Prompt >> Every line from the one that contains "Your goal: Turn" to the last line of the listing below should be quoted verbatim. Pictures are excluded.

Data lines >>
# # # # # # #

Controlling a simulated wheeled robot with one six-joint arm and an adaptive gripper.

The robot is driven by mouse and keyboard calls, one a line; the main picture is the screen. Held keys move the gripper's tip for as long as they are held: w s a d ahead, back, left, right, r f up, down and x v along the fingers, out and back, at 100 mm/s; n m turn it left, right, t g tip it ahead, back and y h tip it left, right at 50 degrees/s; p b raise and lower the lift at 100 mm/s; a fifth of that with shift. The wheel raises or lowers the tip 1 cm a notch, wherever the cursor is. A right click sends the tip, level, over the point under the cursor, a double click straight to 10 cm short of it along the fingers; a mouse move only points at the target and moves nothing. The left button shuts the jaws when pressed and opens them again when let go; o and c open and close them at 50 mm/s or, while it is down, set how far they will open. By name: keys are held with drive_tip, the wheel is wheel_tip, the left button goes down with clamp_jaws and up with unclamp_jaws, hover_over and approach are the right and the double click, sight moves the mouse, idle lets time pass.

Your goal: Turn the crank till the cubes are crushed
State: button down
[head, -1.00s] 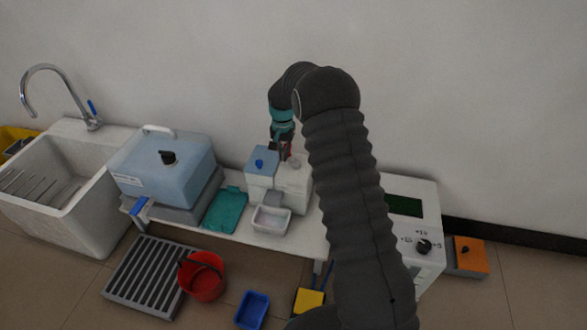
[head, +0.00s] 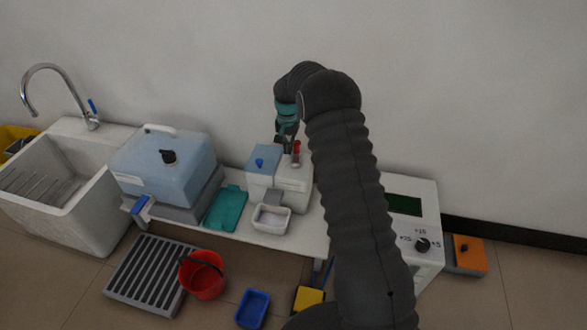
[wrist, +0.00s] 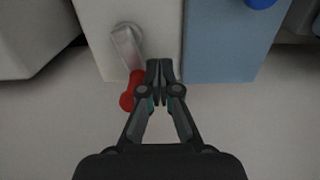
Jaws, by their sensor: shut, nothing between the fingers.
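The crusher is a small box with a white part (head: 294,180) and a blue-lidded part (head: 263,160) on the bench. Its crank has a grey arm (wrist: 126,45) and a red knob, which shows in the head view (head: 297,147) and in the wrist view (wrist: 132,92). My gripper (wrist: 160,68) is shut and empty, just right of the red knob in the wrist view, apart from or barely beside it. In the head view my gripper (head: 285,145) is behind the crusher's top. A white tray (head: 271,219) stands in front of the crusher. No cubes can be made out.
A large blue-lidded box (head: 165,165) and a teal board (head: 226,208) are left of the crusher. A white device with a dial (head: 422,245) stands to the right. A sink (head: 75,175) is far left. A red bucket (head: 204,280) and blue bin (head: 253,308) are on the floor.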

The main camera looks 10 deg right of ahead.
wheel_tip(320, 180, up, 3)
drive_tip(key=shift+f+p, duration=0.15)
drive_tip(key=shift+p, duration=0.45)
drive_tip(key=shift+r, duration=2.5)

# # # # # # #

Solution to the exercise >>
Your goal: Turn the crank till the cubes are crushed
State: button down
[head, -1.00s] 
[head, +0.00s] 
[wrist, +0.00s] 
Jaws, by their sensor: shut, nothing between the fingers.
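The crusher is a small box with a white part (head: 294,180) and a blue-lidded part (head: 263,160) on the bench. Its crank has a grey arm (wrist: 126,45) and a red knob, which shows in the head view (head: 297,147) and in the wrist view (wrist: 132,92). My gripper (wrist: 160,68) is shut and empty, just right of the red knob in the wrist view, apart from or barely beside it. In the head view my gripper (head: 285,145) is behind the crusher's top. A white tray (head: 271,219) stands in front of the crusher. No cubes can be made out.
A large blue-lidded box (head: 165,165) and a teal board (head: 226,208) are left of the crusher. A white device with a dial (head: 422,245) stands to the right. A sink (head: 75,175) is far left. A red bucket (head: 204,280) and blue bin (head: 253,308) are on the floor.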

The main camera looks 10 deg right of ahead.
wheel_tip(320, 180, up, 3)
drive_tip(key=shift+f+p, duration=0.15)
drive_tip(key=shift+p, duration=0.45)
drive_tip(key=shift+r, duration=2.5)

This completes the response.